Re: Functional Coverage via RV? (was: "Learning-based Controlled Concurrency Testing")

From: Daniel Bristot de Oliveira
Date: Mon Jun 21 2021 - 04:39:58 EST


On 6/19/21 1:08 PM, Dmitry Vyukov wrote:
> On Fri, Jun 18, 2021 at 1:26 PM Marco Elver <elver@xxxxxxxxxx> wrote:
>>
>> On Fri, Jun 18, 2021 at 09:58AM +0200, Daniel Bristot de Oliveira wrote:
>>> On 6/17/21 1:20 PM, Marco Elver wrote:
>>>> [+Daniel, just FYI. We had a discussion about "functional coverage"
>>>> and fuzzing, and I've just seen your wonderful work on RV. If you have
>>>> thought about fuzzing with RV and how coverage of the model impacts
>>>> test generation, I'd be curious to hear.]
>>>
>>> One aspect of RV is that we verify the actual execution of the system instead of
>>> a complete model of the system, so we depend of the testing to cover all the
>>> aspects of the system <-> model.
>>>
>>> There is a natural relation with testing/fuzzing & friends with RV.
>>>
>>>> Looks like there is ongoing work on specifying models and running them
>>>> along with the kernel: https://lwn.net/Articles/857862/
>>>>
>>>> Those models that are run alongside the kernel would have their own
>>>> coverage, and since there's a mapping between real code and model, a
>>>> fuzzer trying to reach new code in one or the other will ultimately
>>>> improve coverage for both.
>>>
>>> Perfect!
>>>
>>>> Just wanted to document this here, because it seems quite relevant.
>>>> I'm guessing that "functional coverage" would indeed be a side-effect
>>>> of a good RV model?
>>>
>>> So, let me see if I understood the terms. Functional coverage is a way to check
>>> if all the desired aspects of a code/system/subsystem/functionality were covered
>>> by a set of tests?
>>
>> Yes, unlike code/structural coverage (which is what we have today via
>> KCOV) functional coverage checks if some interesting states were reached
>> (e.g. was buffer full/empty, did we observe transition a->b etc.).
>>
>> Functional coverage is common in hardware verification, but of course
>> software verification would benefit just as much -- just haven't seen it
>> used much in practice yet.
>> [ Example for HW verification: https://www.chipverify.com/systemverilog/systemverilog-functional-coverage ]
>>
>> It still requires some creativity from the designer/developer to come up
>> with suitable functional coverage.
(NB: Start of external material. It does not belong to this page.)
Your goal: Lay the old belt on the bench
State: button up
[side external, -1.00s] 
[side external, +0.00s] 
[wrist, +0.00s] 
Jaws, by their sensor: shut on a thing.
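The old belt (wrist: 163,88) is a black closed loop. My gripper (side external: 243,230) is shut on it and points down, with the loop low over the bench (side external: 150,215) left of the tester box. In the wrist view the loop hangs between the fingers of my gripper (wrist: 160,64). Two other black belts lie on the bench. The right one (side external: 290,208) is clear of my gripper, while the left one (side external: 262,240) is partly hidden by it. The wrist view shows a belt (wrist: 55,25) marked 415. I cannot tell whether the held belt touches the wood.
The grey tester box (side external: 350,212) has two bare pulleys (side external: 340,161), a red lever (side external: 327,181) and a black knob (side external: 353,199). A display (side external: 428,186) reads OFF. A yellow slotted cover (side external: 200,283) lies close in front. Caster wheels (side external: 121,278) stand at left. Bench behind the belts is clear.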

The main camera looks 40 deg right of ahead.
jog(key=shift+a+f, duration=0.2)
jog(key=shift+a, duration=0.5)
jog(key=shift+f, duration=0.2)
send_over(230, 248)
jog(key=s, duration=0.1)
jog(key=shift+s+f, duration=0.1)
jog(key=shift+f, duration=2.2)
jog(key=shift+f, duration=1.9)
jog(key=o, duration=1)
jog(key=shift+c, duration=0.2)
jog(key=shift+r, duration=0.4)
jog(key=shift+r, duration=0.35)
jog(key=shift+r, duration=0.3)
State explosion is a problem, too,
>> and naturally it is impractical to capture all possible states ... after
>> all, functional coverage is meant to direct the test generator/fuzzer
>> into more interesting states -- we're not doing model checking after all.
>>
>>> If that is correct, we could use RV to:
>>>
>>> - create an explicit model of the states we want to cover.
>>> - check if all the desired states were visited during testing.
>>>
>>> ?
>>
>> Yes, pretty much. On one hand there could be an interface to query if
>> all states were covered, but I think this isn't useful out-of-the box.
>> Instead, I was thinking we can simply get KCOV to help us out: my
>> hypothesis is that most of this would happen automatically if dot2k's
>> generated code has distinct code paths per transition.
>>
>> If KCOV covers the RV model (since it's executable kernel C code), then
>> having distinct code paths for "state transitions" will effectively give
>> us functional coverage indirectly through code coverage (via KCOV) of
>> the RV model.
>>
>> From what I can tell this doesn't quite happen today, because
>> automaton::function is a lookup table as an array. Could this just
>> become a generated function with a switch statement? Because then I
>> think we'd pretty much have all the ingredients we need.
>>
>> Then:
>>
>> 1. Create RV models for states of interests not covered by normal code
>> coverage of code under test.
>>
>> 2. Enable KCOV for everything.
>>
>> 3. KCOV's coverage of the RV model will tell us if we reached the
>> desired "functional coverage" (and can be used by e.g. syzbot to
>> generate better tests without any additional changes because it
>> already talks to KCOV).
>>
>> Thoughts?
>
> I think there is usually already some code for any important state
> transitions. E.g. I can't imagine how a socket can transition to
> active/listen/shutdown/closed states w/o any code.

makes sense...

> I see RV to be potentially more useful for the "coverage dimensions"
> idea. I.e. for sockets that would be treating coverage for a socket
> function X as different coverage based on the current socket state,
> effectively consider (PC,state) as feedback signal.

How can RV subsystem talk with KCOV?

> But my concern is that we don't want to simply consider combinations
> of all kernel code multiplied by all combinations of states of all RV
> models.

I agree! Also because RV monitors will generally monitor an specific part of the
code (with exceptions for models like the preemption one).

Most likely this will lead to severe feedback signal
> explosion.So the question is: how do we understand that the socket
> model relates only to this restricted set of code?
>

Should we annotate a model, saying which subsystem it monitors/verify?

-- Daniel